My thoughts while reading this were conveniently colored by the experience I had on Saturday night, when I very randomly caught a “Rocket From the Tombs” show in Brooklyn. Now in middle-age, the context of their once obscurely infamous mid-seventies proto-punk style was completely lost in translation. I thought to myself, "This feels like a corporate branding hustle." It’s the same type of misstep that Walker notes is something youth see through in a second with corporate marketing that comes from the wrong place. And more or less, the topic of Walker’s article is about how Millennials are so schooled in the language of branding (“Their apprenticeship was the act of growing up in a thoroughly commercialized world”), that when they get to express themselves as entrepreneurs, they’re redefining what branding is. The verdict seems to be that it's coming from a more honest and authentic place.

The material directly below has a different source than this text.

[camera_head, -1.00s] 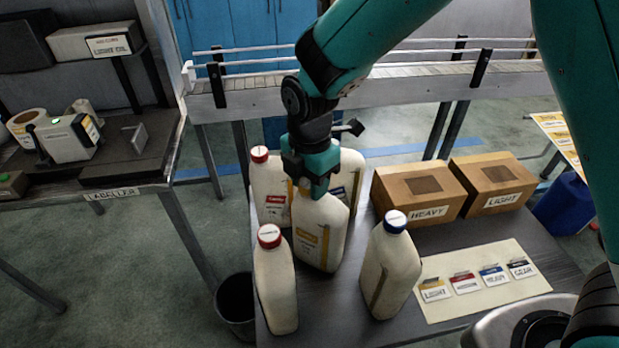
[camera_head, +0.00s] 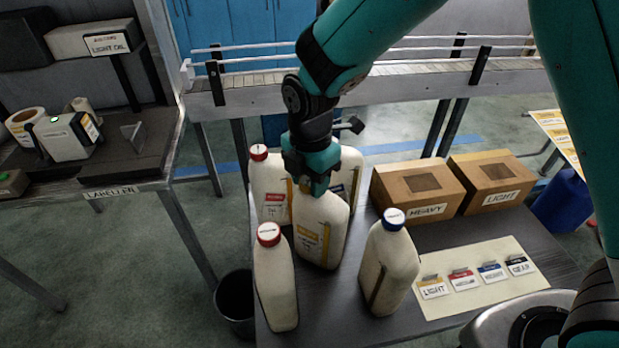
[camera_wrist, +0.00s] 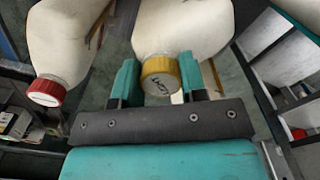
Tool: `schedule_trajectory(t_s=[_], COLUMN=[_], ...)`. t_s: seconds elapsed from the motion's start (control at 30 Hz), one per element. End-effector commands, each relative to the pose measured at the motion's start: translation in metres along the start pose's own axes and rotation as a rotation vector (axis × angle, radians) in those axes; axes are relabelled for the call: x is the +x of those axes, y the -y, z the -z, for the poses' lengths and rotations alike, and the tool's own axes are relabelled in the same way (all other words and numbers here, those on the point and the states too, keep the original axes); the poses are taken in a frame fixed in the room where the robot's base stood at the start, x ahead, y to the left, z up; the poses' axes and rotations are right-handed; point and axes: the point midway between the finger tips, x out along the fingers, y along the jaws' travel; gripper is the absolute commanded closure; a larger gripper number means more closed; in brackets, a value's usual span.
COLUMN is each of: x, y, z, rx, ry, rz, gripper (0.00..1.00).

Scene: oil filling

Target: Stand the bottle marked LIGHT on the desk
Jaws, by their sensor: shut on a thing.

And so Walker takes a good look at a sampling of twenty-something lifestyle brand entrepreneurs (using t-shirt brands as his control group). Part of the driver of change is that it is second nature for Millennials to understand that brands start with an idea, then create a product to express that idea. And definitely, things like elevated expectations as consumers, a global marketplace, a post modern world view and the miracle that is the Internet also get in the mix to create change. And a bit on how it’s showing up:
"Many of them clearly see what they are doing as not only noncorporate but also somehow anticorporate: making statements against the materialistic mainstream — but doing it with different forms of materialism. In other words, they see products and brands as viable forms of creative expression."
So these rebellious brands are rebelling by making more connected products, a more authentic vision, and then communicating with their customers using new Web tools and a general style of openness (see The Hundreds MySpace page and blog style web site). I like what I'm seeing.